*INSTRUCTION:*
Search the data below for the word "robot" and copy each line that holds it.

━━━━━━━━━━━━━━━━━━━━━━━━━━━━━━

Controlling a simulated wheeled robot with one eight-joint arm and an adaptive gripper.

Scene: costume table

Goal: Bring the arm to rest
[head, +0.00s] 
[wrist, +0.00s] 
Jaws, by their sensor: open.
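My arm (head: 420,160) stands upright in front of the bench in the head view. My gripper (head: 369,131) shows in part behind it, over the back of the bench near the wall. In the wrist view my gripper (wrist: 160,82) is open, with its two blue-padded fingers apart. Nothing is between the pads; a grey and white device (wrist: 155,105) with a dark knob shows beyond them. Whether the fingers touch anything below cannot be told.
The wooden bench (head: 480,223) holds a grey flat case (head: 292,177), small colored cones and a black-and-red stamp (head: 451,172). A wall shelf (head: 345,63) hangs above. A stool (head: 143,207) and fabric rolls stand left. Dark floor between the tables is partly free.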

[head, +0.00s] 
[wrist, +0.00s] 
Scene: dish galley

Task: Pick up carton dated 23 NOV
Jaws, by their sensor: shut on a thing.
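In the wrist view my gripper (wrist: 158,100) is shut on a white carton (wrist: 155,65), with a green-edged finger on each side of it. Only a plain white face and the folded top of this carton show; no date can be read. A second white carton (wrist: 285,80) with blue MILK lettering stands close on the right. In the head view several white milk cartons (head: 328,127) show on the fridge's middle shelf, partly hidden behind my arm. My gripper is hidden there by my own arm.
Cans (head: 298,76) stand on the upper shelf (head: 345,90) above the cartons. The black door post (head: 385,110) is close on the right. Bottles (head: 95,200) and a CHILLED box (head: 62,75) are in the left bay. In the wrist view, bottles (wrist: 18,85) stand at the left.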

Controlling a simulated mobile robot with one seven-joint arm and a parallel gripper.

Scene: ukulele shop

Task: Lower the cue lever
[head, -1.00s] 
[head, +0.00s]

━━━━━━━━━━━━━━━━━━━━━━━━━━━━━━

*EXERCISE RESPONSE:*
Controlling a simulated wheeled robot with one eight-joint arm and an adaptive gripper.
Controlling a simulated mobile robot with one seven-joint arm and a parallel gripper.

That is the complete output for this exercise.